As Panera enters its 2.0 era, the company’s business is radically changing.
By the end of the year, the company says that more than 20% of sales will be ordered, produced, and paid for digitally. In some markets, more than a third of sales are already digital and more than 50% of transactions use the MyPanera rewards program.
With the company announcing its fourth quarter earnings today after the market closes, analysts are trying to predict the future of the business — and it looks very different than it did just a few years ago.
“Ultimately as digital orders increases, labour should in theory fall as a meaningful portion of café level labour resides in order taking,” reads a recent Morgan Stanley note on the fast-casual chain. “This could be a long term antidote to labour inflation, though the roll out and start up costs will likely overpower it in the short to intermediate term.”

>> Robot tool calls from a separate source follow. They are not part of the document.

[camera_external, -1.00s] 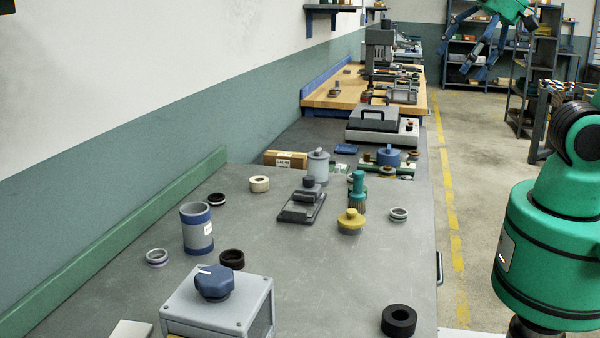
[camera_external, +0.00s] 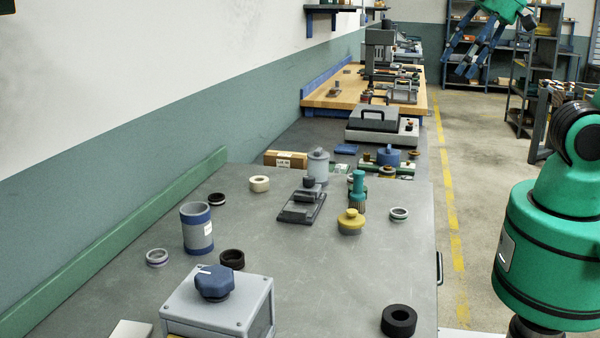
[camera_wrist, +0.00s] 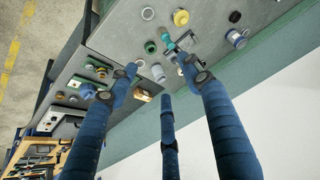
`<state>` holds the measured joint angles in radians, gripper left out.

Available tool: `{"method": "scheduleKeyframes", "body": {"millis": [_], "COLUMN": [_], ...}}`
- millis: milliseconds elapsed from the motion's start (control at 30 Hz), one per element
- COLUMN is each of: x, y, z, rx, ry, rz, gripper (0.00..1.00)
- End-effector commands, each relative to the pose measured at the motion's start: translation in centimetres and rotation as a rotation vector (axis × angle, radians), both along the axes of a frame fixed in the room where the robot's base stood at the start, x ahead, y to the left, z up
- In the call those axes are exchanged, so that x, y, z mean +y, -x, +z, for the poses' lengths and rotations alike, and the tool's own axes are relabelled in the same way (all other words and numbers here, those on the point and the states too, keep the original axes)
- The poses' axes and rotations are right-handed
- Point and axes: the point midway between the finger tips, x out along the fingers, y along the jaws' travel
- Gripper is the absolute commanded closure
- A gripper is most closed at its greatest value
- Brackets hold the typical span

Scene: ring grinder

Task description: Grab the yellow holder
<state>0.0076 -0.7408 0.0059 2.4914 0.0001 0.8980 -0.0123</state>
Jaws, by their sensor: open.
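The yellow holder (camera_external: 350,222) is a round piece with a wider base and a small knob on top. It stands upright on the grey workbench (camera_external: 300,262), in front of a green-and-dark upright tool (camera_external: 358,190). In the wrist view the yellow holder (camera_wrist: 181,17) shows near the top edge, beyond my fingers. My gripper (camera_external: 461,66) is high at the upper right in the external view, well away from the holder. Its blue fingers are spread and empty, and they fill much of the wrist view (camera_wrist: 158,72).
A dark clamp-like fixture (camera_external: 302,205) and a grey ring (camera_external: 399,214) lie either side of the holder. A grey-blue cylinder (camera_external: 197,232), a box with a blue knob (camera_external: 220,305) and a black ring (camera_external: 398,320) are nearer. Open bench surrounds the holder's front.

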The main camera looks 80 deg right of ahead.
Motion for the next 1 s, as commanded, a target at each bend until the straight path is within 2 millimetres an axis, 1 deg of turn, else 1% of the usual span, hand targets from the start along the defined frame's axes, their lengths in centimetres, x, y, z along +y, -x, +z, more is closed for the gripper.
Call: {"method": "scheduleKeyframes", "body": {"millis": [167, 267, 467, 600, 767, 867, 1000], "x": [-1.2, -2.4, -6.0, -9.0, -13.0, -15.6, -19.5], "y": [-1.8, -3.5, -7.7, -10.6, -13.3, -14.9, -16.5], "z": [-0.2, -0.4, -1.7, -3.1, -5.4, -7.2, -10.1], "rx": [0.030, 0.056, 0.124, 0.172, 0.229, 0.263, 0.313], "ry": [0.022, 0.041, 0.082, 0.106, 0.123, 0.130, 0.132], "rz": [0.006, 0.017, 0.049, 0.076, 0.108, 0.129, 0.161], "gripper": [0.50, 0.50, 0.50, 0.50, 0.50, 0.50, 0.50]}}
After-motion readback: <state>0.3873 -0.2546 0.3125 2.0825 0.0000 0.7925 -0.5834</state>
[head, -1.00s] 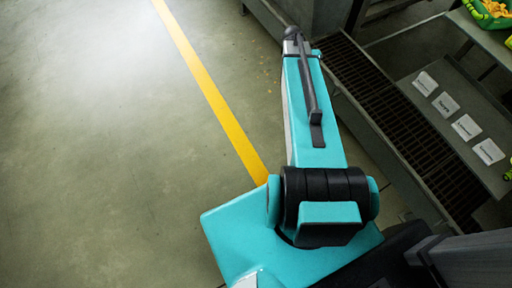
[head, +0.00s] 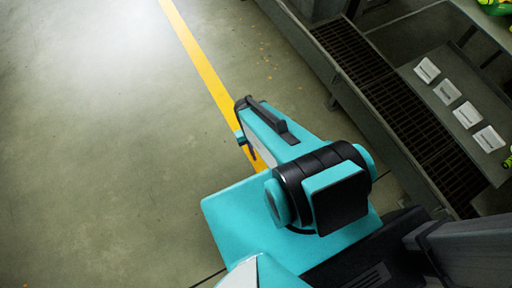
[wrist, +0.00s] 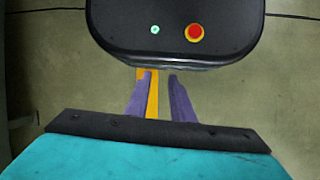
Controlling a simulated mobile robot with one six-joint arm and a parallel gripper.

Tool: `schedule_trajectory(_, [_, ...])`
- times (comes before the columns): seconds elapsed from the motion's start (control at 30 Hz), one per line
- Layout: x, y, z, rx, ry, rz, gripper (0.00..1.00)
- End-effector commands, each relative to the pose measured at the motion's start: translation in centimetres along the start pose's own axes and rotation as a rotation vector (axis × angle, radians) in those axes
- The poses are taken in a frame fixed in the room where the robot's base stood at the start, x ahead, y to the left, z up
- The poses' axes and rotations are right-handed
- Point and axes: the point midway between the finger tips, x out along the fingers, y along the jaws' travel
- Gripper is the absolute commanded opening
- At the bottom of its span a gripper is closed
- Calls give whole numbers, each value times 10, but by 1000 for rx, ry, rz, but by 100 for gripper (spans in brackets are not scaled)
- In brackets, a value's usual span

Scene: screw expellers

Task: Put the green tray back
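A green tray (head: 494,8) shows only partly at the top right corner of the head view, cut off by the frame edge. What it holds cannot be made out now. My gripper (wrist: 160,77) shows in the wrist view as two purple fingers pointing away over the floor. The fingers are apart with nothing between them but floor and a strip of the yellow line. In the head view my arm is folded low over the floor, and the gripper itself is hidden there. The gripper is far from the tray.
A grey ledge (head: 440,66) with several white labels (head: 467,115) lies at the right, beside a grated channel (head: 385,85). A small green-yellow thing (head: 508,161) sits at the right edge. Open concrete floor with a yellow line (head: 200,62) fills the left.

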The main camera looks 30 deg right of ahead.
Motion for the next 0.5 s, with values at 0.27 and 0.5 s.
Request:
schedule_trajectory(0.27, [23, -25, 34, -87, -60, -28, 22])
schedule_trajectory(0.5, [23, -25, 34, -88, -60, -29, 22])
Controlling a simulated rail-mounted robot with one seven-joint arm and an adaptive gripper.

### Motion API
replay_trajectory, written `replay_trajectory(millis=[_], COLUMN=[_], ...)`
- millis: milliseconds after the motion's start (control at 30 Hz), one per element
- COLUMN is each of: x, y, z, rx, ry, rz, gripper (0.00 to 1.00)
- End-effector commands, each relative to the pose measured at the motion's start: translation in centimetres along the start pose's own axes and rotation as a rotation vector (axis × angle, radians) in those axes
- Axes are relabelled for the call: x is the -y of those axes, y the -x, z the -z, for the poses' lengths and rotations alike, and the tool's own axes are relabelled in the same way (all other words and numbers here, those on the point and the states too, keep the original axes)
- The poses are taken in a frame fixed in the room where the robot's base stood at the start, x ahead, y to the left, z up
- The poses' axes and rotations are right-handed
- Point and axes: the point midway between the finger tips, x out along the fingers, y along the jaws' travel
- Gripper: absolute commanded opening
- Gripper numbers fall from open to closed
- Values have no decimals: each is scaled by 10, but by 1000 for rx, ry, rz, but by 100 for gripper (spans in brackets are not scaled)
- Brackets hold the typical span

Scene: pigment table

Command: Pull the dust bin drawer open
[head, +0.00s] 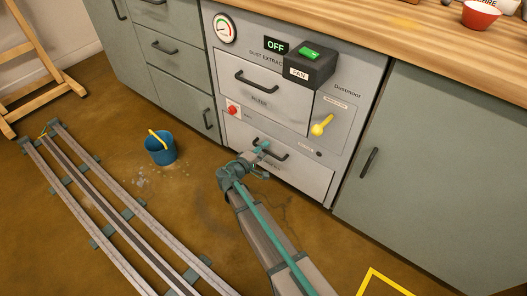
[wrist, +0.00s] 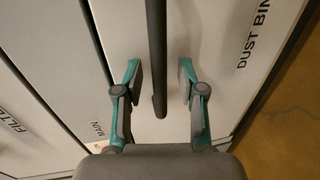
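The dust bin drawer (head: 311,181) is the lower white drawer of the grey dust extractor cabinet, and its front looks flush and closed in the head view. Its label, DUST BIN, reads sideways on the drawer front in the wrist view (wrist: 222,62). Its dark bar handle (wrist: 156,50) runs between my two fingers in the wrist view. My gripper (wrist: 159,78) is open around the handle's end, with a gap showing on both sides. In the head view my gripper (head: 260,150) is at the drawer front and partly hides the handle.
Above are the filter drawer (head: 262,93), a red main switch (head: 233,110), a yellow lever (head: 321,125) and a fan box (head: 311,65) beside a display reading OFF. A blue bucket (head: 161,152) stands on the floor at left, near the rails (head: 113,208). Floor before the drawer looks clear.

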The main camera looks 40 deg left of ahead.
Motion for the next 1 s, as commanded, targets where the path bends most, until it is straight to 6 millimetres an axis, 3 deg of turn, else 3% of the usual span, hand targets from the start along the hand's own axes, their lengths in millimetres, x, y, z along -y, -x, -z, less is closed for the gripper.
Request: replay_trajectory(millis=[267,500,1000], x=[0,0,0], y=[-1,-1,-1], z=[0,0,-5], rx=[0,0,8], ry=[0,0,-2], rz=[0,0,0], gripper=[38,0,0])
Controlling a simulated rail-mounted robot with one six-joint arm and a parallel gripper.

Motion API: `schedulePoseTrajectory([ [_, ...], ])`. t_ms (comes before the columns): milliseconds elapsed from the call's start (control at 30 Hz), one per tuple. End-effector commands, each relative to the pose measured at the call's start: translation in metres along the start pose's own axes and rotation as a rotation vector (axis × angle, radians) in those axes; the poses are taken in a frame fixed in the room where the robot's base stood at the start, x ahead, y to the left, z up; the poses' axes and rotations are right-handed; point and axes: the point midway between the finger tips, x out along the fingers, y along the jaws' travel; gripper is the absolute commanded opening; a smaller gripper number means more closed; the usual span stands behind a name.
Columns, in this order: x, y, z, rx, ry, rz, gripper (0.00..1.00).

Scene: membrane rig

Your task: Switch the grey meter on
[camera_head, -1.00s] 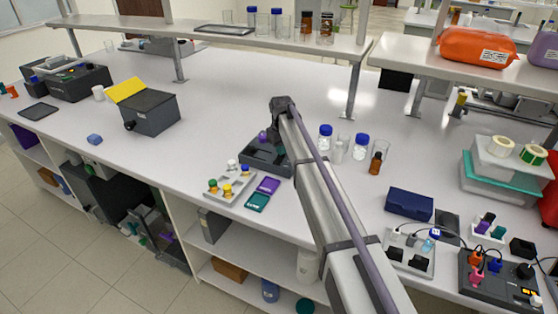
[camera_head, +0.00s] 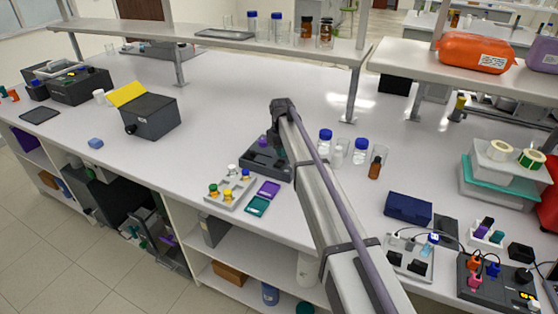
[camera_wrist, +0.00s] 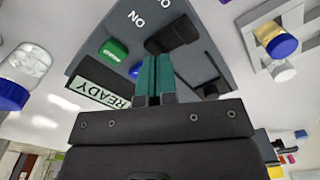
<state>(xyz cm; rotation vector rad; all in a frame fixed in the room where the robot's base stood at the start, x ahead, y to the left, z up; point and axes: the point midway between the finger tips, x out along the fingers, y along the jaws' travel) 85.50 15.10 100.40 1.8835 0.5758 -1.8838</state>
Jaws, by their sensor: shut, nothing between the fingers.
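The grey meter (camera_head: 262,165) is a dark grey unit on the bench, partly hidden by my arm in the head view. In the wrist view its panel (camera_wrist: 200,62) shows a pale display (camera_wrist: 98,84) reading "READY", a green button (camera_wrist: 113,50), and a black switch-like part (camera_wrist: 172,34) near an "ON" label (camera_wrist: 138,18). My gripper (camera_wrist: 155,60) has teal fingers, shut together and empty. The fingertips are at the near end of the black part; I cannot tell whether they touch it.
A tray with coloured vials (camera_head: 230,190) and purple and teal pieces (camera_head: 268,189) lie in front of the meter. Blue-capped bottles (camera_head: 325,142) and a brown bottle (camera_head: 375,167) stand to its right. The bench to the left is mostly clear.

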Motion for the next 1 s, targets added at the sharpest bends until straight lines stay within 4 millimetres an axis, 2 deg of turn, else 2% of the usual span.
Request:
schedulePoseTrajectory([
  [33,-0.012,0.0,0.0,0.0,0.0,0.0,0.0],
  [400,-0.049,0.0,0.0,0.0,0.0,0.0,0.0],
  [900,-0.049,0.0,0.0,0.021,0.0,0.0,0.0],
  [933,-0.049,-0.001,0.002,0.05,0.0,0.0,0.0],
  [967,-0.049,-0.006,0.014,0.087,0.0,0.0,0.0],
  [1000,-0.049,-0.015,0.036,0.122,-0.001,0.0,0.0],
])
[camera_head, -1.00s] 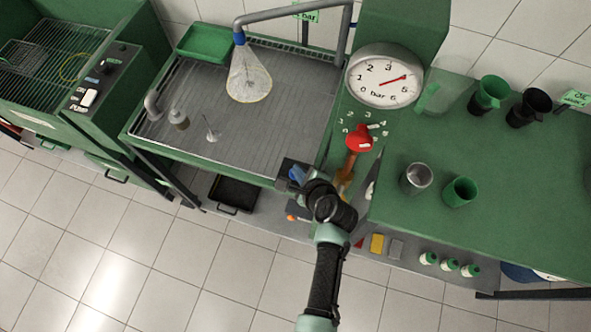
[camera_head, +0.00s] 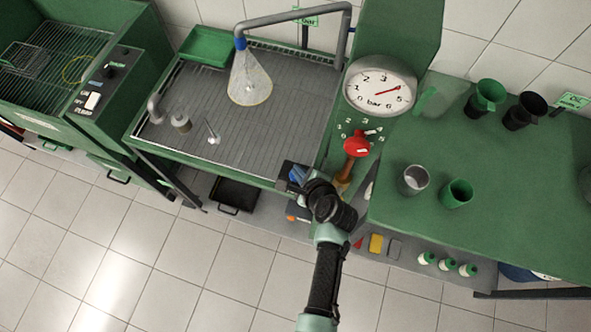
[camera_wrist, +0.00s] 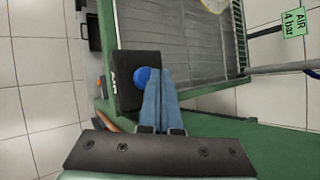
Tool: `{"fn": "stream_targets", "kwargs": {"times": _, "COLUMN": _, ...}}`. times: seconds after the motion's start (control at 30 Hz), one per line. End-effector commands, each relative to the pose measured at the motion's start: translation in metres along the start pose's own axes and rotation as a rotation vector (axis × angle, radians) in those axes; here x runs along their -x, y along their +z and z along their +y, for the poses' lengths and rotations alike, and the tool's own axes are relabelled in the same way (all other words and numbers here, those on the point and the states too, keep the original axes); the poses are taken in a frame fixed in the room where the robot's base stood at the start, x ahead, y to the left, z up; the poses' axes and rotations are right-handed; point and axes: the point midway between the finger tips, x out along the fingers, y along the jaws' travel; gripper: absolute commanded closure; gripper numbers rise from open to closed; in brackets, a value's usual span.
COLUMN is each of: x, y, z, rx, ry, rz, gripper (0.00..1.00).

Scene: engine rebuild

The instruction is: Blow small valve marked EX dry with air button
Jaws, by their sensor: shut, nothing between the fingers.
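A small pale valve (camera_head: 213,138) with a thin stem stands on the grey ribbed bench top, left of and apart from the air cone. Its marking is too small to read. A translucent cone (camera_head: 250,80) hangs under the blue-tipped nozzle (camera_head: 240,42); something small and faint shows inside it, not clear enough to name. The blue air button (camera_wrist: 145,78) sits on a black box (camera_wrist: 127,92) at the bench's front right corner. My gripper (camera_wrist: 160,72) is shut and empty, its fingertips at the button, seemingly touching it. In the head view my gripper (camera_head: 296,176) partly hides the box.
A round gauge (camera_head: 380,94) and red knob (camera_head: 356,145) are right of the bench. A green tray (camera_head: 207,46) lies at the back; cups stand on the right counter.

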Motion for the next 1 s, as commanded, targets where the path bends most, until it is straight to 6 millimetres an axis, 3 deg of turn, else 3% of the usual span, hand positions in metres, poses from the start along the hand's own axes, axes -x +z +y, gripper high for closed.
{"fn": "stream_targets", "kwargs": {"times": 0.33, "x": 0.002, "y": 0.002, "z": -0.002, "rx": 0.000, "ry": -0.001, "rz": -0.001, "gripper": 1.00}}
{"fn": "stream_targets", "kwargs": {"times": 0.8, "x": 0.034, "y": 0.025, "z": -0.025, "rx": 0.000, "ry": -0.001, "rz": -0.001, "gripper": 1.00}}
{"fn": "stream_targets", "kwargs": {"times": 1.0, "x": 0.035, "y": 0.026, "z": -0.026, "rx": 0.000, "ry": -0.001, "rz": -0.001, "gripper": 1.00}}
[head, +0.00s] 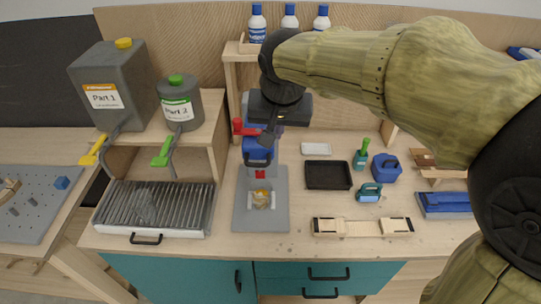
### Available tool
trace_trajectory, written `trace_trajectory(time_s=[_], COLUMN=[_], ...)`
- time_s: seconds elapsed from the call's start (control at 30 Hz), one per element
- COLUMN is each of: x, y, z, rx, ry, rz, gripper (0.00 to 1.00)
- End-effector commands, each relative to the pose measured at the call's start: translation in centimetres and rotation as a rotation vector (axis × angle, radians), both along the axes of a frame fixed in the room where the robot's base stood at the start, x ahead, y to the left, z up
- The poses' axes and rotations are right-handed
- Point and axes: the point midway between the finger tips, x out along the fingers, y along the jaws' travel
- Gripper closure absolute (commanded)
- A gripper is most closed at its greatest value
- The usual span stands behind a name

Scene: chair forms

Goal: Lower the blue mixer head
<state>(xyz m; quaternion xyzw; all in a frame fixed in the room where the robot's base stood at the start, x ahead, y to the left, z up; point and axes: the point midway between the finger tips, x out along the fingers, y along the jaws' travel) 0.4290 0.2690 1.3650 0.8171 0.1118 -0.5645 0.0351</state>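The mixer stands at the middle of the bench on a grey base plate (243,218). Its blue head (258,157) has a dark handle on its front, a red knob (240,127) at upper left and a small red part below. A small clear container (262,200) with yellow-brown contents sits on the plate beneath, apart from the head. My gripper (268,137) reaches down over the top of the mixer, close to the blue head. The arm and gripper body hide the mixer's upper part. I cannot tell whether the fingers touch it or how far apart they are.
Two grey canisters (114,84) (178,105) with taps stand on a shelf at left, above a grated tray (154,208). White bottles (257,24) stand on the back shelf. A black tray (328,175), a blue box (385,168) and a wooden form (362,228) lie at right.

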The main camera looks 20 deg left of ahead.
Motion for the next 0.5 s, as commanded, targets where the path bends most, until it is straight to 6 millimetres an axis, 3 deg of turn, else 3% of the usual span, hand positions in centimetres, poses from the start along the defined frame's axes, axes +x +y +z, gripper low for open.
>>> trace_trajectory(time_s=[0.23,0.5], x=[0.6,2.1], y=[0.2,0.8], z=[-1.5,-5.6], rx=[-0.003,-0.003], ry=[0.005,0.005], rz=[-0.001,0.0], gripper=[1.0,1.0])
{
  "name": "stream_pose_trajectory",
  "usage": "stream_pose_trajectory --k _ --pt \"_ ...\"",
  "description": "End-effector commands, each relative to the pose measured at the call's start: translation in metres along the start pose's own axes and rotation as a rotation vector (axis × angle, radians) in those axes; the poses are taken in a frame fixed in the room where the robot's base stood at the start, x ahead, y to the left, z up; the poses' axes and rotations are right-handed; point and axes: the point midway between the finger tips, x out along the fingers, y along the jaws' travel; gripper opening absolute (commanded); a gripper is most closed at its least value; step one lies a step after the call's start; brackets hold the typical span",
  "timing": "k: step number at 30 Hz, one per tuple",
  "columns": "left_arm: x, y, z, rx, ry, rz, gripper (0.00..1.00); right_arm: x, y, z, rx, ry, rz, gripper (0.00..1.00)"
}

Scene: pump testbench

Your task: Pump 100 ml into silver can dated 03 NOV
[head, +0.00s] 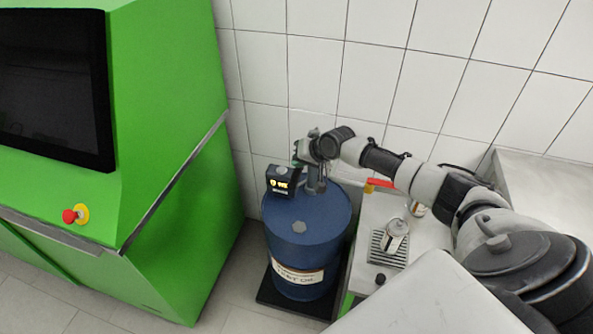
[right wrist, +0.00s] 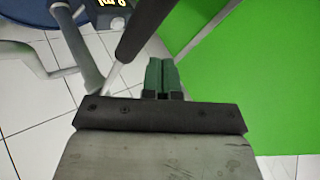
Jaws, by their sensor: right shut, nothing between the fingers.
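A blue drum (head: 308,215) labelled as test oil stands with a grey hand pump (head: 314,180) on top. A black display (head: 279,181) with yellow digits sits by the pump; the digits are too small to read surely. A silver can (head: 395,236) stands on a slotted drip grate (head: 376,249) to the right. A second can (head: 418,209) stands behind it, partly hidden; no date is legible. My right gripper (head: 299,157) is at the top of the pump. In the right wrist view its green fingers (right wrist: 162,76) are shut and empty beside a dark bar (right wrist: 146,28).
A green machine (head: 170,130) with a dark screen and a red knob (head: 69,216) stands left. A red lever (head: 380,183) shows right of the pump. My right arm spans above the light bench. White tiled wall lies close behind the drum.

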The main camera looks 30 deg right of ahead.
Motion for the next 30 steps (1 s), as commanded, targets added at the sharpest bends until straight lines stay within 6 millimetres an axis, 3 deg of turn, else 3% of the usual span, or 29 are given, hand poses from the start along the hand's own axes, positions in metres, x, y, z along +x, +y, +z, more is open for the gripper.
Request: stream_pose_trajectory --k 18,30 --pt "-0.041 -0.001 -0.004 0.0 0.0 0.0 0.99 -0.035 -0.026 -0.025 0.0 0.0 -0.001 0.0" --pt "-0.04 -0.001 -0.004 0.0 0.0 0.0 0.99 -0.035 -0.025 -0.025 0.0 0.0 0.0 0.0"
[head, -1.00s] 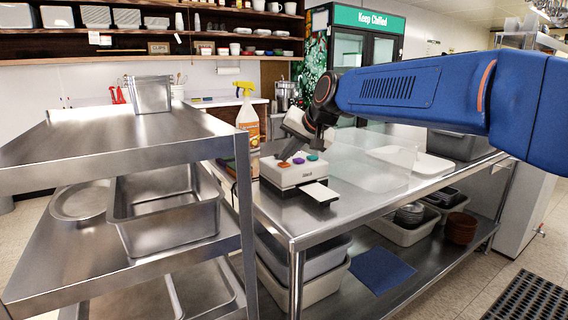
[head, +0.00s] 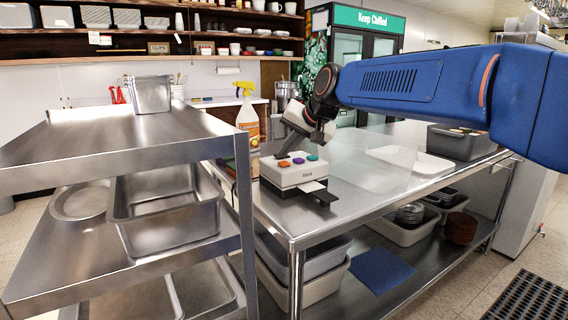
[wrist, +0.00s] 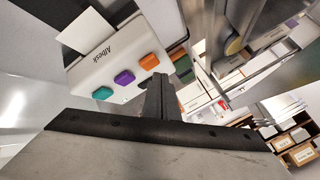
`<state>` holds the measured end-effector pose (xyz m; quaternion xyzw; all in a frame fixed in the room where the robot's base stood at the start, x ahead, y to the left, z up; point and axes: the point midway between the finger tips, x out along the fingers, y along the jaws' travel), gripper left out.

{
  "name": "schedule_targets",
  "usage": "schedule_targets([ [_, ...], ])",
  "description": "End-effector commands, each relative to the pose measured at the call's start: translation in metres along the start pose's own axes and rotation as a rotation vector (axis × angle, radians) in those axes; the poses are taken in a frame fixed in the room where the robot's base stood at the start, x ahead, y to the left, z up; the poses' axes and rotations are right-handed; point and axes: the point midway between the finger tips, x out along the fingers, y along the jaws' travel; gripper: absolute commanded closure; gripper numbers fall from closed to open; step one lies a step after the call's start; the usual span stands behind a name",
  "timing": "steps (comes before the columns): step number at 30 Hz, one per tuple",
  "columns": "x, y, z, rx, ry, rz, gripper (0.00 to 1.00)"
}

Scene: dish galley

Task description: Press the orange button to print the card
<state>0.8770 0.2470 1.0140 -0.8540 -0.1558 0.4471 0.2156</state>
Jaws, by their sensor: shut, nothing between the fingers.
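The card printer (head: 290,177) is a white box on the steel table. Its top carries an orange button (head: 284,163), a purple button (head: 299,161) and a teal button (head: 313,157). A white card (head: 312,186) sticks out at its front over a dark tray (head: 324,197). My gripper (head: 281,153) is shut and empty, with its tips just above the orange button, apart from it. In the wrist view the shut fingers (wrist: 159,88) are beside the orange button (wrist: 149,62), and the white card (wrist: 86,31) shows at the printer's front.
A spray bottle (head: 247,122) stands behind the printer. A steel cart (head: 110,140) with pans is at the left. The table's front corner is clear.

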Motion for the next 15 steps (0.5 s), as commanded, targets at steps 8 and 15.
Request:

Essentially, as digital grows, Panera locations will require fewer and fewer employees.
“Labour is going to go down,” Panera CEO Ron Shaich said in October in the third quarter earnings call. “And as digital utilization goes up — like the sun comes up in the morning — it is going to continue to go up. Digital utilization. You are seeing it happen in Panera today.”
Also disappearing from stores: customers.
“Delivery likely gets more attention following PNRA ‘s tests of small order delivery,” reads the Morgan Stanley note.
All Panera bakery-cafes now have rapid pick-up and catering. As customers craving speed dominate the market, you can expect take-away, catering, and delivery to make up an increasing amount of Panera’s business in the coming years.